- Exercise details
Pull out every line below containing the word "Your".
-------- Records for this exercise
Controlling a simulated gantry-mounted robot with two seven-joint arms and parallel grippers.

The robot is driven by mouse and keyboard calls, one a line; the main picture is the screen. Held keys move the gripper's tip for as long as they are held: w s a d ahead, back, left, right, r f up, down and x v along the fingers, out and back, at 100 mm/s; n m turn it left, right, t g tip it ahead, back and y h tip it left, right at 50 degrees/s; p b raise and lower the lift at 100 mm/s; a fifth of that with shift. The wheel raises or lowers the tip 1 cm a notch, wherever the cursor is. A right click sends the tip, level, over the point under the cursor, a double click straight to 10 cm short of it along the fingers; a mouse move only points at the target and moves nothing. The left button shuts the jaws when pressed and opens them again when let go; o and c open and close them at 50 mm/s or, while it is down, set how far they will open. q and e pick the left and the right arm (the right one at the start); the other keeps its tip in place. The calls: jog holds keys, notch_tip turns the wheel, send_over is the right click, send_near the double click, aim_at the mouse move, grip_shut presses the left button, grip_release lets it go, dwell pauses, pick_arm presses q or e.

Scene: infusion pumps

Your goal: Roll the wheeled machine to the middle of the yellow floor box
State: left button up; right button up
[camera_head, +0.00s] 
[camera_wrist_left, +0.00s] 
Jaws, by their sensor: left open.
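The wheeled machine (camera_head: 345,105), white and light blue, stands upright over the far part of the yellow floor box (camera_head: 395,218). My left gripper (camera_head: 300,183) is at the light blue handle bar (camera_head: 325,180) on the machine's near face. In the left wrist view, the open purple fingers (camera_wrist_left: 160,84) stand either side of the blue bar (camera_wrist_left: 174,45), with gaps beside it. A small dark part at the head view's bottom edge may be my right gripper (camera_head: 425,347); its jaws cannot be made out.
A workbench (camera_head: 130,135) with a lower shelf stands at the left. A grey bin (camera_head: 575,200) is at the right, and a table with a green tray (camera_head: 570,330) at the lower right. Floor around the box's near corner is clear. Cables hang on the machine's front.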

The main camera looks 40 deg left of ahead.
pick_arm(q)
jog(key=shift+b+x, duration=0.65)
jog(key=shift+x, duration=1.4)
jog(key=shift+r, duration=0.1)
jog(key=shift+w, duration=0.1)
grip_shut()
----------------
-------- Records for this exercise
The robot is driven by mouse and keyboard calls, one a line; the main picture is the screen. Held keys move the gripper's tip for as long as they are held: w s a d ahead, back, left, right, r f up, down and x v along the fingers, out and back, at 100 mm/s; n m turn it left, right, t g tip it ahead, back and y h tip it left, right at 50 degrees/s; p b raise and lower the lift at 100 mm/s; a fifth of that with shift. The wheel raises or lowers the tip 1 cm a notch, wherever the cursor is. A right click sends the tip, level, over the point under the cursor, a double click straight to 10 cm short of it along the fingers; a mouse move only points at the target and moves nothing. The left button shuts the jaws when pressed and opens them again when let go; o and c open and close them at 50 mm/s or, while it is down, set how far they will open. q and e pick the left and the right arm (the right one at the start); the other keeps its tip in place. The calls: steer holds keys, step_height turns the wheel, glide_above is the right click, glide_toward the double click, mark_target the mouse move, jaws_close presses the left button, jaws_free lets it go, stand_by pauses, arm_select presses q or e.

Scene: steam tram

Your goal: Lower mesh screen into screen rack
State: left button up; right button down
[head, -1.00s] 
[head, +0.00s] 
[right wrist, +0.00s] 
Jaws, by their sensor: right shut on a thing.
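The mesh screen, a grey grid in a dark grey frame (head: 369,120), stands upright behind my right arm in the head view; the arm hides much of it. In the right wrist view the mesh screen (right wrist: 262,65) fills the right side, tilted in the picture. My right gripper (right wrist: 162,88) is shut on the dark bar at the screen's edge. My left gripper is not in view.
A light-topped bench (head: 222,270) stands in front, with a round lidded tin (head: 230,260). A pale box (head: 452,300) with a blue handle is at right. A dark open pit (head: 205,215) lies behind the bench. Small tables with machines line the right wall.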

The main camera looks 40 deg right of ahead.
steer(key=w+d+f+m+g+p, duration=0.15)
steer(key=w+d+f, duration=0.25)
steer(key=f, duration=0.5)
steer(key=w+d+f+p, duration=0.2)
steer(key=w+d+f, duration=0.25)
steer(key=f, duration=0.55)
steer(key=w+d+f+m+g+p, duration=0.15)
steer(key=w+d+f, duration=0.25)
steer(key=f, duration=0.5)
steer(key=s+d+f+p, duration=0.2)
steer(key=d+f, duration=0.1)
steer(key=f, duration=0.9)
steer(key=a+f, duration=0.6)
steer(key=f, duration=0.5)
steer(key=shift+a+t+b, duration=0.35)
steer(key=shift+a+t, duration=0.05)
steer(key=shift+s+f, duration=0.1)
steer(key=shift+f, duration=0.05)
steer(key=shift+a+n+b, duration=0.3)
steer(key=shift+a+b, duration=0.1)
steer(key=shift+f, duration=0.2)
----------------
- Result
Your goal: Roll the wheeled machine to the middle of the yellow floor box
Your goal: Lower mesh screen into screen rack

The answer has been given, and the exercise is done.